JEFF: Give me the phone book, Lisa.
LISA: What for?
JEFF: Maybe I can get Thorwald out of the apartment.
Once they're sure that Thorwald is guilty, Jeff and Lisa have some leverage they can use to seal his doom. Case in point: threatening to expose him unless he leaves the apartment … which, of course, allows them to sneak in and really put those Scooby-Doo vibes to good use.
STELLA: What's she trying to do? Why doesn't she turn him in?
JEFF: Smart girl.
STELLA: Smart? She'll be arrested!
JEFF: That'll get her out of there, won't it?
In this case, cleverness means looking at the big picture. Lisa is not worried about the cops because she's sure Thorwald did it—and more importantly, she has Mrs. Thorwald's wedding ring, which should exonerate her.

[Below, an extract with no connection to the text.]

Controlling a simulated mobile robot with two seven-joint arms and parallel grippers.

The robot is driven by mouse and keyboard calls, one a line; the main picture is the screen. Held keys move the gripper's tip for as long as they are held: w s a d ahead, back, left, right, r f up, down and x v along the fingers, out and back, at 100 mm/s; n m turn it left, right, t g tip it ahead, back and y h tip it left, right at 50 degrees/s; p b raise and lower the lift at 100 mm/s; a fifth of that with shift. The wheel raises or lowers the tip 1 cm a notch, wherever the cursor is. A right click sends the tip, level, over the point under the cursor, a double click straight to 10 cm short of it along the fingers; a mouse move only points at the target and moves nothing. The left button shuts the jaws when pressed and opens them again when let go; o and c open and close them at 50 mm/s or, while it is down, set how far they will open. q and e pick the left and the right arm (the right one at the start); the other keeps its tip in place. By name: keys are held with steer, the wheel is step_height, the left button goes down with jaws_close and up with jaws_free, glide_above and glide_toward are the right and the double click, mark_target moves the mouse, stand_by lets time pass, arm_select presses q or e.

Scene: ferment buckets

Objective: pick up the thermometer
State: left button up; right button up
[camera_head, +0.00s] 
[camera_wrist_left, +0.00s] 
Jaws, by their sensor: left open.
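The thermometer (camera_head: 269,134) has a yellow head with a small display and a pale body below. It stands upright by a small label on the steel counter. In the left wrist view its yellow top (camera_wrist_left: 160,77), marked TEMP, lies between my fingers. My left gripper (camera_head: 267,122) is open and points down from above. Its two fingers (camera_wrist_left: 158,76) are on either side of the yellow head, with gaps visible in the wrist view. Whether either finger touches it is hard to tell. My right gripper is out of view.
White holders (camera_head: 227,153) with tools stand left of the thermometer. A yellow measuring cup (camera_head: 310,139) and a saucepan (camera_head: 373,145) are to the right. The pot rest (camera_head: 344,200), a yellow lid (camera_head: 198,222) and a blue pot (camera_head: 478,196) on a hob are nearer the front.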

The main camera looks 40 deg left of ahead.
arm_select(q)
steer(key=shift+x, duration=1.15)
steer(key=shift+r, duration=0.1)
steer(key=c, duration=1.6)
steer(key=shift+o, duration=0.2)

Five years later, a Hitchcock character uses a similar tactic to get out of trouble. In North by Northwest, Cary Grant's character is trapped at an auction with some guys who've been trying to kill him. He starts making a disruptive scene and acting like a total bozo so that the auctioneer calls the police to remove him from the room—which is exactly what he wanted, natch.
JEFF: Hello. Hello, Doyle? Tom? Tom, I think Thorwald's left. I don't see anything of … Hello.
Ah, the days before caller I.D. Thorwald nails Jeff here because Jeff assumes that Thorwald would never call him. He's been so successful so far that he forgets his quarry can be cagey, too.
THORWALD: Can you get me that ring back?
THORWALD: Tell her to bring it back!
JEFF: I can't. The police have it by now.
Jeff may be being a little too clever here. There's no reason for Thorwald to leave him alive since Jeff has procured the evidence he needs. By now, Thorwald is flipping out and loses his ability to think clearly. He should have known that by tossing Jeff out the window, the cops would be all over him. But maybe he's realized that he's been found out, and the best thing to do is to kill the guy who figured it out.